━━ INPUT FOR THIS TASK ━━

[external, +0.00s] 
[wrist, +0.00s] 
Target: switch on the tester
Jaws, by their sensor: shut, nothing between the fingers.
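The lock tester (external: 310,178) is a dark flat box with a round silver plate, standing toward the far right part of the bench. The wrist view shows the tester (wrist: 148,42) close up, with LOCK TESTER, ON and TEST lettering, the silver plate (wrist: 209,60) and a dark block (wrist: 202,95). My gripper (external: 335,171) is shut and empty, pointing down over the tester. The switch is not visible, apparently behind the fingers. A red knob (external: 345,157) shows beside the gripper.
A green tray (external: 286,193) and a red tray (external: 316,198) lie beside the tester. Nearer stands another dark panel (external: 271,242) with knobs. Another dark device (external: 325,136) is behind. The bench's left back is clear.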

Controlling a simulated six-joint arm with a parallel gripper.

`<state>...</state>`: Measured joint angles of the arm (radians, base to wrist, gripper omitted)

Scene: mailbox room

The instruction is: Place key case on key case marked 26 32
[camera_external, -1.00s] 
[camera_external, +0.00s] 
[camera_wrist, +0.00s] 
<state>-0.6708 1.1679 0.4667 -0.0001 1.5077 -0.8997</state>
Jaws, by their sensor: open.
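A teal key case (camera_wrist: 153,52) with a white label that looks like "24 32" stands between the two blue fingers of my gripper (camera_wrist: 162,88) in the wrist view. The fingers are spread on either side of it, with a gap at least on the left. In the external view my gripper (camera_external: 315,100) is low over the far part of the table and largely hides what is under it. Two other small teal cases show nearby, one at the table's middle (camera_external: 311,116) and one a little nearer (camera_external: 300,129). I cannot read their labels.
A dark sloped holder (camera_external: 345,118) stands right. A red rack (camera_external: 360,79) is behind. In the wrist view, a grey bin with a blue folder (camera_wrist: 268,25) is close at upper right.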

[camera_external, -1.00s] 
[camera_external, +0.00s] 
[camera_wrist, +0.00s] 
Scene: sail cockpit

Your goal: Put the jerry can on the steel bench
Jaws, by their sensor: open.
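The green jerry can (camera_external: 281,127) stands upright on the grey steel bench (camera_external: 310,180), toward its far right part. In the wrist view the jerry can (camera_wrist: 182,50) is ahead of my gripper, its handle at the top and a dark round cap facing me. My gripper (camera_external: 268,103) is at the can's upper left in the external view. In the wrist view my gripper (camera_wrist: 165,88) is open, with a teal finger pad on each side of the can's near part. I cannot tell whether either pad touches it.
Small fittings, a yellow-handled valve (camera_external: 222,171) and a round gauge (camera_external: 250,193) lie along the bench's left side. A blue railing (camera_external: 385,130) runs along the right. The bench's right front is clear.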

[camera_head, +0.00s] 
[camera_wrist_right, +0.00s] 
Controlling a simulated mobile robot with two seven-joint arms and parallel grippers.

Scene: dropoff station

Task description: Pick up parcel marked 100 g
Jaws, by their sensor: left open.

━━━

→ **WHAT YOU HAVE TO DO**
Beginning at the top of the data, extract each line through the line containing "<state>-0.6708 1.1679 0.4667" and return those lines exactly, with nothing added.

→ **RESULT OF THIS TASK**
[external, +0.00s] 
[wrist, +0.00s] 
Target: switch on the tester
Jaws, by their sensor: shut, nothing between the fingers.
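The lock tester (external: 310,178) is a dark flat box with a round silver plate, standing toward the far right part of the bench. The wrist view shows the tester (wrist: 148,42) close up, with LOCK TESTER, ON and TEST lettering, the silver plate (wrist: 209,60) and a dark block (wrist: 202,95). My gripper (external: 335,171) is shut and empty, pointing down over the tester. The switch is not visible, apparently behind the fingers. A red knob (external: 345,157) shows beside the gripper.
A green tray (external: 286,193) and a red tray (external: 316,198) lie beside the tester. Nearer stands another dark panel (external: 271,242) with knobs. Another dark device (external: 325,136) is behind. The bench's left back is clear.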

Controlling a simulated six-joint arm with a parallel gripper.

`<state>...</state>`: Measured joint angles of the arm (radians, base to wrist, gripper omitted)

Scene: mailbox room

The instruction is: Place key case on key case marked 26 32
[camera_external, -1.00s] 
[camera_external, +0.00s] 
[camera_wrist, +0.00s] 
<state>-0.6708 1.1679 0.4667 -0.0001 1.5077 -0.8997</state>

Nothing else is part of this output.